Best known for his
Whole Earth Catalog, Stewart Brand (b. 1938) has led a life that’s a biographer’s dream. Markoff (
What the Dormouse Said) gives readers a well-researched account of Brand’s life, from his early start in 1960s counterculture, to founding the famous Whole Earth Catalog, to his influence on Steve Jobs. Beginning with Brand’s early years at boarding school and later Stanford, Markoff guides readers through Brand’s life and career, intertwined with a brief genealogy. Markoff devotes a significant portion of the biography to the Whole Earth Catalog but doesn’t prioritize it over Brand’s later work and ideas and skillfully shows the evolution of and influences on Brand’s thought process. Brand’s detractors will not find much to grab on to in Markoff’s mostly laudatory biography, and readers might wish it was a more critical take.

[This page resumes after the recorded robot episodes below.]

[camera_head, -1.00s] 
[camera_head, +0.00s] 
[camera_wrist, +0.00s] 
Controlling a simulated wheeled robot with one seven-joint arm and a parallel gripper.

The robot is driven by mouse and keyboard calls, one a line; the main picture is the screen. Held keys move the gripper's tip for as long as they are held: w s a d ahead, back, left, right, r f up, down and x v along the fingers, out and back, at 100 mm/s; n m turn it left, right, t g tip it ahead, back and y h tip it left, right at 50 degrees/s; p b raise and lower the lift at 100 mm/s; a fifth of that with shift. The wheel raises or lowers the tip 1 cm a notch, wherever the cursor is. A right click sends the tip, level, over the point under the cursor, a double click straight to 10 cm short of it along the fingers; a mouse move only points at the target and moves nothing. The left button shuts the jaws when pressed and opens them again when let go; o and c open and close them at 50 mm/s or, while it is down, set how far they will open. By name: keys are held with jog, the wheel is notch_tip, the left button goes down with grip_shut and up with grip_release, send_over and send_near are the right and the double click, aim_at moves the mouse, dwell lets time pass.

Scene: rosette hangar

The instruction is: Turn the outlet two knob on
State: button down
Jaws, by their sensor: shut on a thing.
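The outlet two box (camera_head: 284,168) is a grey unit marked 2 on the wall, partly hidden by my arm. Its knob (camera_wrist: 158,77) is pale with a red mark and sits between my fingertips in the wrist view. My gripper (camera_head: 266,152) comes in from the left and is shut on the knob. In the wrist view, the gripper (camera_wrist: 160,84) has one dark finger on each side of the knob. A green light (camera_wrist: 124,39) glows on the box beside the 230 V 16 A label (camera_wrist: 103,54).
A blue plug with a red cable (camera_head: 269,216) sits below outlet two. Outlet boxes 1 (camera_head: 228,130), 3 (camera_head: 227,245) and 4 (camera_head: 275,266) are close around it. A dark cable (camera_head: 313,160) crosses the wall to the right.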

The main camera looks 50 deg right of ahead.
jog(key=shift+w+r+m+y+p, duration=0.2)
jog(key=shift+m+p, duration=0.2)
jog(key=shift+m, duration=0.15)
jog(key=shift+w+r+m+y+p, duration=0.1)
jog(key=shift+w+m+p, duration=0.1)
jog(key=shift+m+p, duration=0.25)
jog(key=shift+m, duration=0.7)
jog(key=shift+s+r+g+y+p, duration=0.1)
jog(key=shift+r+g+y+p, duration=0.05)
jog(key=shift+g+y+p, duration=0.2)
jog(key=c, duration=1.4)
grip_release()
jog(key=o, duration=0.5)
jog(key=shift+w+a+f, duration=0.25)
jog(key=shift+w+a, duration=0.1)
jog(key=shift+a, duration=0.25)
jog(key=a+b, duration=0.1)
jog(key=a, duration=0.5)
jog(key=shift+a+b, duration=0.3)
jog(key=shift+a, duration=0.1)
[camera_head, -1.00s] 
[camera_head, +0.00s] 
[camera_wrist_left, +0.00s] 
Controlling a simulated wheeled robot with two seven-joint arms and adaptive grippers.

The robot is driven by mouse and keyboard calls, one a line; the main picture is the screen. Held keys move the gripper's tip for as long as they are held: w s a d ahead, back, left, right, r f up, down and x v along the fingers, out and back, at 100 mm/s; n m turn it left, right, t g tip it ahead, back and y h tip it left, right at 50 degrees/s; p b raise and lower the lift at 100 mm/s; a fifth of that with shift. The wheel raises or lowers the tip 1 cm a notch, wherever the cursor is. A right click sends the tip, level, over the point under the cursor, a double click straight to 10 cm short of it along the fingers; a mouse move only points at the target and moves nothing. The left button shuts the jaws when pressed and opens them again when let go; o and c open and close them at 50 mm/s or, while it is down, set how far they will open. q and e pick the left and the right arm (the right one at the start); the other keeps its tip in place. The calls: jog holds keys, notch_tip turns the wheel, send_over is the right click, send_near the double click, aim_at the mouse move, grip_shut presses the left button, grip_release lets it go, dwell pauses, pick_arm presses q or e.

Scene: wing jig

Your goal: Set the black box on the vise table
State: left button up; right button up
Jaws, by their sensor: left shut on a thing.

Markoff does spend time addressing criticisms of Brand—from his neckties, to Silicon Valley techno-libertarianism, to his support of nuclear energy—but dispenses with them with well-documented counterarguments. The biography makes no apology for its approach, as there is plenty of good to find in Brand’s long life; it’s an insightful account of the Zelig-like figure.
VERDICT A laudatory biography of Brand that admirers, the unfamiliar, and even some detractors will find insightful.